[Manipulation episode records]
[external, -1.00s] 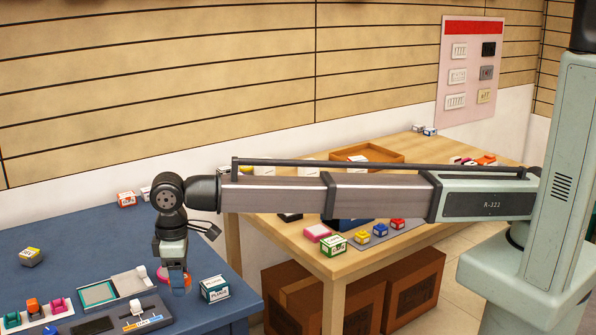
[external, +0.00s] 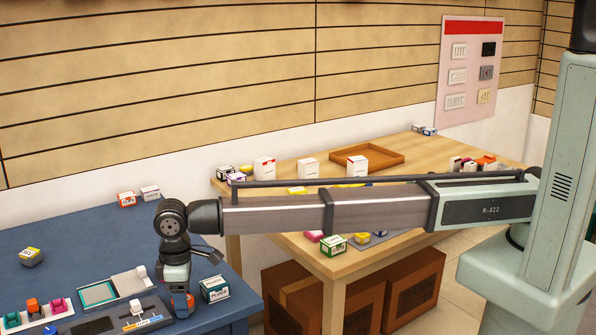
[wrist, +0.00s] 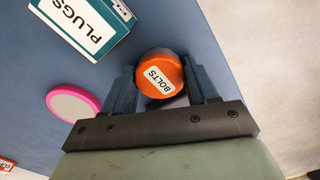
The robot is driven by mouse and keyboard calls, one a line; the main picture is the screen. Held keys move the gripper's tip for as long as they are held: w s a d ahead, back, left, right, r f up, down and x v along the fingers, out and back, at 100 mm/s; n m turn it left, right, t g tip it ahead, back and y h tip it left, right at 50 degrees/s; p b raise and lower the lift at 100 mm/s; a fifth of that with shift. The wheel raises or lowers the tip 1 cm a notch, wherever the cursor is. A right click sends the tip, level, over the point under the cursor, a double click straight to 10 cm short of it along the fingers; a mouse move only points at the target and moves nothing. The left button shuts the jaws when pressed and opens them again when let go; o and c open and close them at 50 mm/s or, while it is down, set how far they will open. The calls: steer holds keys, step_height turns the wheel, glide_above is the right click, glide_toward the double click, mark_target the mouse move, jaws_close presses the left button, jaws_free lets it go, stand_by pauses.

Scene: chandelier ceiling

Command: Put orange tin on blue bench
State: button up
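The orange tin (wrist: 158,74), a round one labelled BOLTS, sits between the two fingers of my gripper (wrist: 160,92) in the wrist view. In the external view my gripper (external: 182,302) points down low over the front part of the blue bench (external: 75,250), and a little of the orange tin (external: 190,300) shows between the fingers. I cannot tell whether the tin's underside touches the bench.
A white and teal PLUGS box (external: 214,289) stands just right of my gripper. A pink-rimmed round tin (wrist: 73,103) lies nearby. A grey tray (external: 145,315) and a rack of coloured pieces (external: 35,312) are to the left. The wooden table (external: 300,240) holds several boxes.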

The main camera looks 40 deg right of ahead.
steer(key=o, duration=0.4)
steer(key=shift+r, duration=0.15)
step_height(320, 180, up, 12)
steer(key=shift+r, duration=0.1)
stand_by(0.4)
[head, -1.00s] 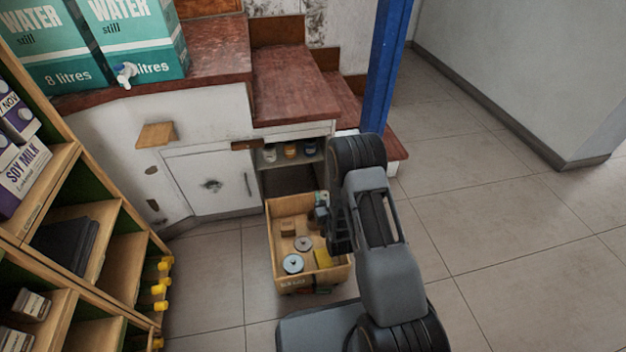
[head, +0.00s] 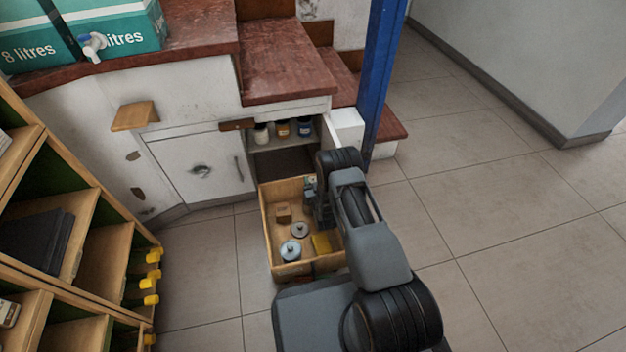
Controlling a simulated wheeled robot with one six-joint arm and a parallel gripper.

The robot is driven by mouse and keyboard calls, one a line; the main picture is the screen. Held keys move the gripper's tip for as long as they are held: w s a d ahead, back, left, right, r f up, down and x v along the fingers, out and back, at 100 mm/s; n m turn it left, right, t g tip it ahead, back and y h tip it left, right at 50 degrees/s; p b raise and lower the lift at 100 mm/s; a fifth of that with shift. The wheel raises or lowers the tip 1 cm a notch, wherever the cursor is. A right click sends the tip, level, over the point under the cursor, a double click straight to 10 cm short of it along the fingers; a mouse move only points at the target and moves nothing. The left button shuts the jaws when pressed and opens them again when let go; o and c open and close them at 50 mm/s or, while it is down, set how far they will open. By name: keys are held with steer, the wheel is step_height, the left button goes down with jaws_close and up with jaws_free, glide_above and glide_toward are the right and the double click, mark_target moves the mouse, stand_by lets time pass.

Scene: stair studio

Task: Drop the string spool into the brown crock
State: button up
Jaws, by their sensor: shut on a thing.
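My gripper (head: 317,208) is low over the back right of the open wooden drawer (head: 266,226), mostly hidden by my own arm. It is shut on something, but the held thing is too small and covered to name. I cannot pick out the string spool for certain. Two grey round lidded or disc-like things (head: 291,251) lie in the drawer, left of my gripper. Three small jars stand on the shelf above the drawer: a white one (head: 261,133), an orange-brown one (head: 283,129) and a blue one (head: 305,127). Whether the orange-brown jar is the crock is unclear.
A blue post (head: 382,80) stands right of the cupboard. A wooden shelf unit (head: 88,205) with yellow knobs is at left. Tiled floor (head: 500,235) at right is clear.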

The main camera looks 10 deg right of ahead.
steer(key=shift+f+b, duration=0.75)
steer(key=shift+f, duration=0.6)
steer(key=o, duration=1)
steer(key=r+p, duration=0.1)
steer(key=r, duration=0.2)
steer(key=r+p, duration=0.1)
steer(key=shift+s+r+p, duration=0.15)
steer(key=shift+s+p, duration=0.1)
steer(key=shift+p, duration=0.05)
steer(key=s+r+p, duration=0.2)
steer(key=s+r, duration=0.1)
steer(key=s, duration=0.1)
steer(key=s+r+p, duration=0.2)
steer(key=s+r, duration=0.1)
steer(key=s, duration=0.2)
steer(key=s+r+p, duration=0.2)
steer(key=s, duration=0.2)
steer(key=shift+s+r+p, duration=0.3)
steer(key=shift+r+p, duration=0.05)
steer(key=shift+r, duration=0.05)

**WHAT YOU SHOULD DO:**
Above are the records. Identify each line that contains the word "Scene".

**TASK ANSWER:**
Scene: chandelier ceiling
Scene: stair studio

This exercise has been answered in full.